Performance Considerations

systemd’s parallel startup can significantly improve boot times. However, poorly configured unit files can lead to resource contention. Excessive logging with journald can consume disk I/O.

• I/O: Monitor disk I/O with iotop to identify services writing excessive logs. Configure journald’s SystemMaxUse and RuntimeMaxUse in /etc/systemd/journald.conf to limit log size.
• CPU: Use htop to identify CPU-intensive services.
• Memory: Monitor memory usage with free -m and top. systemd-cgtop can show resource usage per cgroup.
• Sysctl: Adjust kernel parameters related to process limits and memory management using sysctl.

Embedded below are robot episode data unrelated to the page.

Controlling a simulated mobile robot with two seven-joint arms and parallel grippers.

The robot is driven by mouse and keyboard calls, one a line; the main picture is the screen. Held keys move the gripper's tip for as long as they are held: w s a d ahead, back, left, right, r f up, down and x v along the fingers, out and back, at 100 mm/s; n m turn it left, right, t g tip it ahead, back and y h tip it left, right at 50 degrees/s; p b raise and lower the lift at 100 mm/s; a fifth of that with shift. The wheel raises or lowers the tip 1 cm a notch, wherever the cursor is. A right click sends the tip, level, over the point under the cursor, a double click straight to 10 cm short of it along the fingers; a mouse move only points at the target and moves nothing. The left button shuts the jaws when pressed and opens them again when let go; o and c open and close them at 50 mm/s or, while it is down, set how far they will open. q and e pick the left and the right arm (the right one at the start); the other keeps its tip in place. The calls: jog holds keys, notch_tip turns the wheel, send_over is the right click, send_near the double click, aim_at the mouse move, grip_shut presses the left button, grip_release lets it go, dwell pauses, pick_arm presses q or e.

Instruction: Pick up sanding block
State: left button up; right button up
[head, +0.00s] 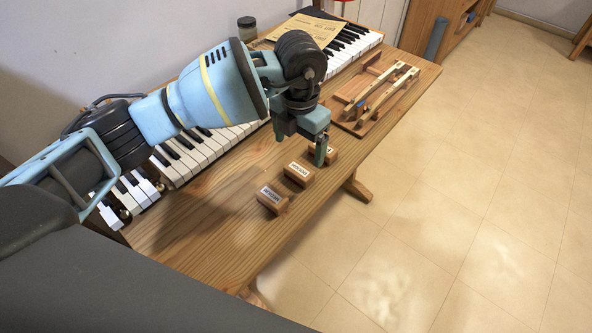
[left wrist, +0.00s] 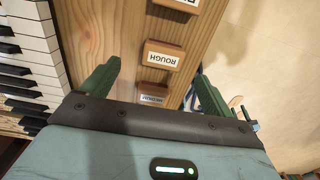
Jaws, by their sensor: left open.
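Three small wooden sanding blocks with white labels lie in a row on the table: a near one (head: 273,199), a middle one (head: 299,174) and a far one (head: 331,155). My left gripper (head: 302,147) is open and empty above the far end of the row, and a finger partly hides the far block. In the left wrist view, a block labelled ROUGH (left wrist: 164,55) and one apparently labelled MEDIUM (left wrist: 152,92) appear between the spread fingers of the left gripper (left wrist: 158,72). A third block (left wrist: 180,4) is cut off at the top. My right gripper is out of view.
The wooden table (head: 220,222) carries piano keys (head: 205,150) along its back side. A wooden rack with long pieces (head: 375,97) stands beyond the blocks. A jar (head: 247,28) and a paper sheet (head: 305,27) are at the back. Bare wood lies left of the blocks.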

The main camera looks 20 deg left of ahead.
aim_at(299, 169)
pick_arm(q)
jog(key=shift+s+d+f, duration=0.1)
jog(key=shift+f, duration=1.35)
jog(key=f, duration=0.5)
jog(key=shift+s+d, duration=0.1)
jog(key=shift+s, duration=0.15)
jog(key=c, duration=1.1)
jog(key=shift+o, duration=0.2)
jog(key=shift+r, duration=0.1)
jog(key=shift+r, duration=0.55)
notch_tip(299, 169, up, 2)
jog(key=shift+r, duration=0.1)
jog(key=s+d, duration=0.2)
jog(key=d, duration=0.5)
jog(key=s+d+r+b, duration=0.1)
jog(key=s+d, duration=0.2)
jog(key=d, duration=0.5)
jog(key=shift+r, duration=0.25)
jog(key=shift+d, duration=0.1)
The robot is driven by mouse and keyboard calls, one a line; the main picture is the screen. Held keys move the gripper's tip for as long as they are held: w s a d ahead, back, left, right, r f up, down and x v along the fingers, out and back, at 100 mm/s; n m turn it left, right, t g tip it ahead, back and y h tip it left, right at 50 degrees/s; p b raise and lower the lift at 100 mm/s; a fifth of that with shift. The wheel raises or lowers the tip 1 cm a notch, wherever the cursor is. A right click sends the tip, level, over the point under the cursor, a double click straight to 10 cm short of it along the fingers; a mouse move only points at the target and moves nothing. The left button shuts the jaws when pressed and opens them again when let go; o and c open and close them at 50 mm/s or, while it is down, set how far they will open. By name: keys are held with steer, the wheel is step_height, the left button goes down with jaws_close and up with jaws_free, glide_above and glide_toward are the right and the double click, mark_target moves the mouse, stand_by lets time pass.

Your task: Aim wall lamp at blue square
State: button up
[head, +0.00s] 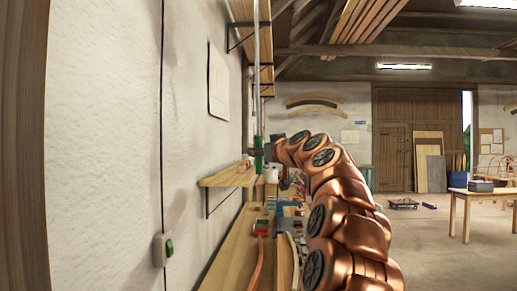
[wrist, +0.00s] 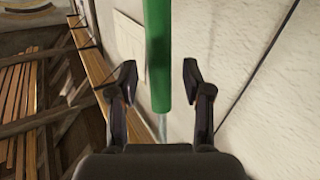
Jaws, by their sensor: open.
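A green sleeve (head: 259,157) sits on a thin grey upright rod (head: 257,90) close to the left wall. In the wrist view the green sleeve (wrist: 157,50) runs from the top edge down between my gripper's fingers. My gripper (wrist: 158,80) is open, with a gap on both sides of the sleeve. In the head view my gripper (head: 264,150) is at the sleeve, partly hidden by my arm. I cannot make out a lamp head or tell whether the rod belongs to the lamp. No blue square is clearly seen.
A wooden wall shelf (head: 228,177) is just below and left of my gripper. A long bench (head: 228,255) with coloured items runs along the wall. Higher shelves (head: 251,45) hang above. A switch box (head: 163,249) is on the near wall. Open floor lies to the right.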

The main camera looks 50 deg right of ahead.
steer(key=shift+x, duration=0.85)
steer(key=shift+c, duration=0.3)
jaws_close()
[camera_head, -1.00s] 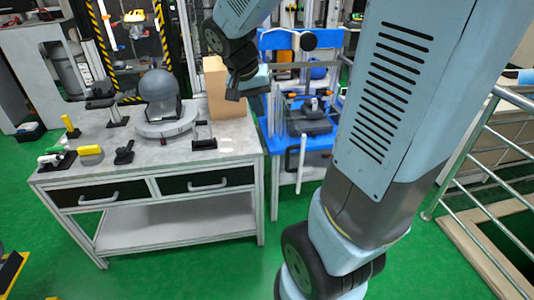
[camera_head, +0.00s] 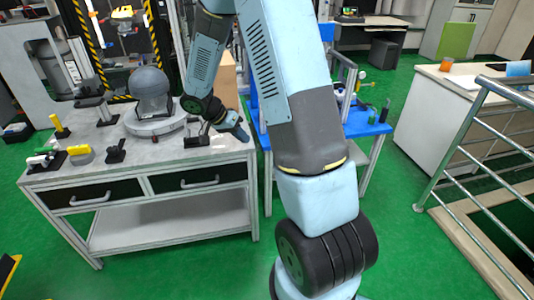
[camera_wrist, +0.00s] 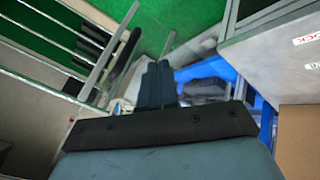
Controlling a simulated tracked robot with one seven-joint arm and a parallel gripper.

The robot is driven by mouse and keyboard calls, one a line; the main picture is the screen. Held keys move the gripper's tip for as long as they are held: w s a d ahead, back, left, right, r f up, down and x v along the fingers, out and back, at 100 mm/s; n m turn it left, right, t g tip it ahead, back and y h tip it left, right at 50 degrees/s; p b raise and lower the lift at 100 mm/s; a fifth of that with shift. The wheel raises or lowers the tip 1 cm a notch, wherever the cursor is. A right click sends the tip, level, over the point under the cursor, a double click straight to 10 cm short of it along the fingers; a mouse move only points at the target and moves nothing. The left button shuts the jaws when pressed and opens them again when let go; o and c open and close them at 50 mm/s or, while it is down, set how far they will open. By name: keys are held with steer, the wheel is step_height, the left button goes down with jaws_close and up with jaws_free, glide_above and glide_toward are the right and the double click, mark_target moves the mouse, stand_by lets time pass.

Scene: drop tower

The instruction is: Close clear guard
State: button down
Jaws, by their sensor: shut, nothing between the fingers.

For example, vm.swappiness=10 can reduce swapping.
• Profiling: Use perf to profile service performance and identify bottlenecks.

Security and Hardening

• Disable unnecessary services: systemctl disable <service> reduces the attack surface.
• AppArmor/SELinux: Use AppArmor or SELinux to confine service privileges.
• Firewall: Configure ufw or iptables to restrict network access to services.
• Fail2ban: Use fail2ban to block brute-force attacks against services like SSH.
• Auditd: Use auditd to monitor system calls and detect suspicious activity.
• Unit File Permissions: Ensure unit files in /etc/systemd/system/ are owned by root and have appropriate permissions (e.g., 644).

Automation & Scripting

Here's an Ansible snippet to ensure a service is enabled and running:

- name: Ensure nginx is running
  systemd:
    name: nginx
    state: started
    enabled: yes

A simple bash script to restart a service if it's failing:

#!/bin/bash
SERVICE_NAME="my-app"

if systemctl is-failed "$SERVICE_NAME"; then
  systemctl restart "$SERVICE_NAME"
  echo "Restarted $SERVICE_NAME due to failure."
fi

Logs, Debugging, and Monitoring

• journalctl: The primary tool for viewing system logs. Use filters like -u <service>, -p <priority>, and --since <date>.
• dmesg: Kernel messages, useful for hardware-related issues.
• netstat/ss: Network connection information.
• strace: Trace system calls made by a process.
• lsof: List open files.
• systemd-analyze blame: Shows the time taken to start each service during boot.
• systemd-analyze critical-chain: Shows the critical chain of services required for boot.

Common Mistakes & Anti-Patterns

1. Modifying /lib/systemd/system/ directly: Changes will be overwritten by package updates. Correct: Create an override file in /etc/systemd/system/<service>.d/.
2. Using kill -9: Abruptly terminates a process without allowing it to clean up. Correct: Use systemctl stop <service> to gracefully stop the service.
3. Ignoring service dependencies: Starting a service before its dependencies are ready can cause errors. Correct: Define dependencies correctly in the unit file using Requires=, After=, and Wants=.
4. Excessive logging: Filling up disk space with unnecessary logs. Correct: Configure journald to limit log size and rotate logs.
5. Not enabling services on boot: Services will not automatically start after a reboot. Correct: Use systemctl enable <service>.

Best Practices Summary

1. Use /etc/systemd/system/<service>.d/ for overrides.
2. Define explicit dependencies in unit files.
3. Monitor resource usage with systemd-cgtop and journalctl.
4. Implement log rotation and size limits with journald.conf.
5. Use systemctl reload when possible instead of restart.
6. Follow consistent naming conventions for unit files.
7. Document service configurations and dependencies.
8. Regularly audit systemd unit files for security vulnerabilities.
9. Automate service management with Ansible or similar tools.
10. Understand the difference between enable, start, mask, and disable.

Conclusion

Mastering systemctl is no longer optional for Ubuntu system administrators and DevOps engineers. It’s a fundamental skill for maintaining system stability, ensuring security, and automating infrastructure management. Regularly auditing your systems, building robust automation scripts, proactively monitoring service behavior, and documenting your standards are crucial steps toward leveraging the full power of systemd and systemctl in a production environment. Invest the time to understand its intricacies, and you’ll be well-equipped to handle the challenges of modern Linux system administration.